_AIM_
Write out the data below exactly as given, without any of its pictures.

============================================================

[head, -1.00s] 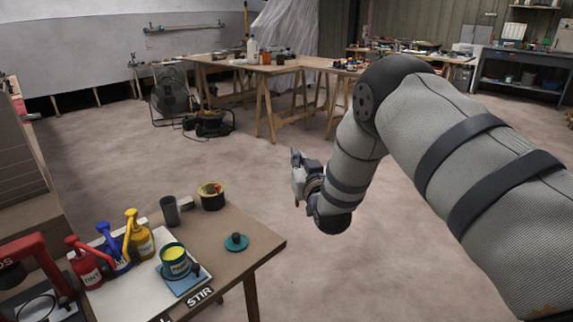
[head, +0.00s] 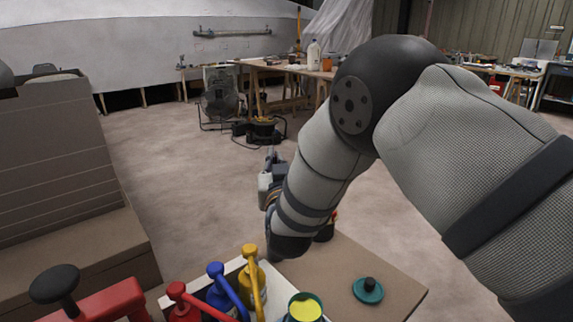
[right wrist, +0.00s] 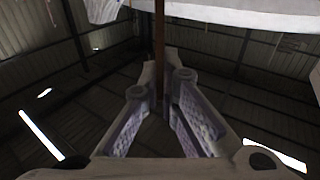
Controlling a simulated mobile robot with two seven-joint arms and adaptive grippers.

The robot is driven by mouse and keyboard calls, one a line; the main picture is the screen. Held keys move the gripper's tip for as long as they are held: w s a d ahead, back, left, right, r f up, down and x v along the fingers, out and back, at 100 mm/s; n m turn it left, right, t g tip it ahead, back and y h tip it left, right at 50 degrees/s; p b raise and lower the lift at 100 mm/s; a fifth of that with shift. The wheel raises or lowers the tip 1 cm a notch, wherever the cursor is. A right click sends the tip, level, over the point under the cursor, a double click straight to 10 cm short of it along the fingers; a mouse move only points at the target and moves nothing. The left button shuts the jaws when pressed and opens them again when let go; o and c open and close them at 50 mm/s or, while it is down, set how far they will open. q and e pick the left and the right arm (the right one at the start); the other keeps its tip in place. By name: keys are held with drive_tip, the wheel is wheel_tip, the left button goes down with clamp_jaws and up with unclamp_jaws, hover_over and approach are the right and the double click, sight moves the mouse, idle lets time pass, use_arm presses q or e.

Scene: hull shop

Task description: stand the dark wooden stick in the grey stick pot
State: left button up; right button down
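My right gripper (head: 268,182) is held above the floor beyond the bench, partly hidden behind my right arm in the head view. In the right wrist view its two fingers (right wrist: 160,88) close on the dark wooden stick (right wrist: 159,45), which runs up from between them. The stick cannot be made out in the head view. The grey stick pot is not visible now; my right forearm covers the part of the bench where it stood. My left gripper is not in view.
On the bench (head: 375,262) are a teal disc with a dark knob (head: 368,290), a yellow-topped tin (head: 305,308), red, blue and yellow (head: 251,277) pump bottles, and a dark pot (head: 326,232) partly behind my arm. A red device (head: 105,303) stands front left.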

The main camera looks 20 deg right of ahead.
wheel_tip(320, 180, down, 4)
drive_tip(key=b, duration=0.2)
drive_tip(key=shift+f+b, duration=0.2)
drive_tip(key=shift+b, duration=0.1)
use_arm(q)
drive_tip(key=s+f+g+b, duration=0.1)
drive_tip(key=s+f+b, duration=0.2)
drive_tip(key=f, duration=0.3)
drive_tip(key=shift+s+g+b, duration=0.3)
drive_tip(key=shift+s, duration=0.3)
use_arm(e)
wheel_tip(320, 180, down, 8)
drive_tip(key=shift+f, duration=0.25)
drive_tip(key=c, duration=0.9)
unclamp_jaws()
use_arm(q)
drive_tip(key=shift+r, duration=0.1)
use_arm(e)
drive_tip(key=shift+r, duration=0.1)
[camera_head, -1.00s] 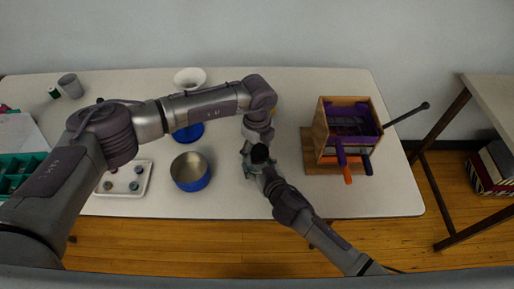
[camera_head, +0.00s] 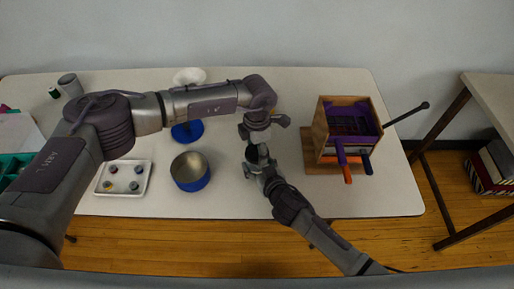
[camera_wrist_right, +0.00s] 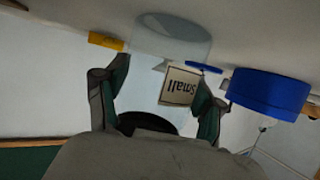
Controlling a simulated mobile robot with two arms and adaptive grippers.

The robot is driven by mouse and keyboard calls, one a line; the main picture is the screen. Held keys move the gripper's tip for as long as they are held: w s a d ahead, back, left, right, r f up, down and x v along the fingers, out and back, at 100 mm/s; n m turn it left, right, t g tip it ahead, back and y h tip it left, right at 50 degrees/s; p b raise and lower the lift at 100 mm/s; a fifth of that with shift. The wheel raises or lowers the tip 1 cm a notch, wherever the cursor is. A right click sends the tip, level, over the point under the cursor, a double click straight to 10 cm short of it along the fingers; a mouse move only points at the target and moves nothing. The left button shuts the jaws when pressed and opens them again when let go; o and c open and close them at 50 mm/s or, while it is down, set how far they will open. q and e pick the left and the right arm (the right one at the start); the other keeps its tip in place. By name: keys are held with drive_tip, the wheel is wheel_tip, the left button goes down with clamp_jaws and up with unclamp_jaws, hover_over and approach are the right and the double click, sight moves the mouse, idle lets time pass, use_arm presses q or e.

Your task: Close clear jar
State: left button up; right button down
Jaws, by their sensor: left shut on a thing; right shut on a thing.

============================================================

_EXERCISE RESPONSE_
[head, -1.00s] 
[head, +0.00s] 
[right wrist, +0.00s] 
Controlling a simulated mobile robot with two seven-joint arms and adaptive grippers.

The robot is driven by mouse and keyboard calls, one a line; the main picture is the screen. Held keys move the gripper's tip for as long as they are held: w s a d ahead, back, left, right, r f up, down and x v along the fingers, out and back, at 100 mm/s; n m turn it left, right, t g tip it ahead, back and y h tip it left, right at 50 degrees/s; p b raise and lower the lift at 100 mm/s; a fifth of that with shift. The wheel raises or lowers the tip 1 cm a notch, wherever the cursor is. A right click sends the tip, level, over the point under the cursor, a double click straight to 10 cm short of it along the fingers; a mouse move only points at the target and moves nothing. The left button shuts the jaws when pressed and opens them again when let go; o and c open and close them at 50 mm/s or, while it is down, set how far they will open. q and e pick the left and the right arm (the right one at the start); the other keeps its tip in place. By name: keys are held with drive_tip, the wheel is wheel_tip, the left button goes down with clamp_jaws and up with unclamp_jaws, hover_over and approach are the right and the double click, sight moves the mouse, idle lets time pass, use_arm presses q or e.

Scene: hull shop

Task description: stand the dark wooden stick in the grey stick pot
State: left button up; right button down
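My right gripper (head: 268,182) is held above the floor beyond the bench, partly hidden behind my right arm in the head view. In the right wrist view its two fingers (right wrist: 160,88) close on the dark wooden stick (right wrist: 159,45), which runs up from between them. The stick cannot be made out in the head view. The grey stick pot is not visible now; my right forearm covers the part of the bench where it stood. My left gripper is not in view.
On the bench (head: 375,262) are a teal disc with a dark knob (head: 368,290), a yellow-topped tin (head: 305,308), red, blue and yellow (head: 251,277) pump bottles, and a dark pot (head: 326,232) partly behind my arm. A red device (head: 105,303) stands front left.

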The main camera looks 20 deg right of ahead.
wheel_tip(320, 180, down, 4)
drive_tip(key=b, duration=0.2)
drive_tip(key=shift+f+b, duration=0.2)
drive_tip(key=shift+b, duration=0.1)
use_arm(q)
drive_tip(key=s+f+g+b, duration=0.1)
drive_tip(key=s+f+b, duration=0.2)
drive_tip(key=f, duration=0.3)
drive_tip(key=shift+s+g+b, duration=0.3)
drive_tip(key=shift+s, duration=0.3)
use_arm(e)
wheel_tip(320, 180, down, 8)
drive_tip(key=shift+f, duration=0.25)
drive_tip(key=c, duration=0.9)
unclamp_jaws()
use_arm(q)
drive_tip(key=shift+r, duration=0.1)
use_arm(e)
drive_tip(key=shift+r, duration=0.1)
[camera_head, -1.00s] 
[camera_head, +0.00s] 
[camera_wrist_right, +0.00s] 
Controlling a simulated mobile robot with two arms and adaptive grippers.

The robot is driven by mouse and keyboard calls, one a line; the main picture is the screen. Held keys move the gripper's tip for as long as they are held: w s a d ahead, back, left, right, r f up, down and x v along the fingers, out and back, at 100 mm/s; n m turn it left, right, t g tip it ahead, back and y h tip it left, right at 50 degrees/s; p b raise and lower the lift at 100 mm/s; a fifth of that with shift. The wheel raises or lowers the tip 1 cm a notch, wherever the cursor is. A right click sends the tip, level, over the point under the cursor, a double click straight to 10 cm short of it along the fingers; a mouse move only points at the target and moves nothing. The left button shuts the jaws when pressed and opens them again when let go; o and c open and close them at 50 mm/s or, while it is down, set how far they will open. q and e pick the left and the right arm (the right one at the start); the other keeps its tip in place. By name: keys are held with drive_tip, the wheel is wheel_tip, the left button goes down with clamp_jaws and up with unclamp_jaws, hover_over and approach are the right and the double click, sight moves the mouse, idle lets time pass, use_arm presses q or e.

Your task: Close clear jar
State: left button up; right button down
Jaws, by their sensor: left shut on a thing; right shut on a thing.

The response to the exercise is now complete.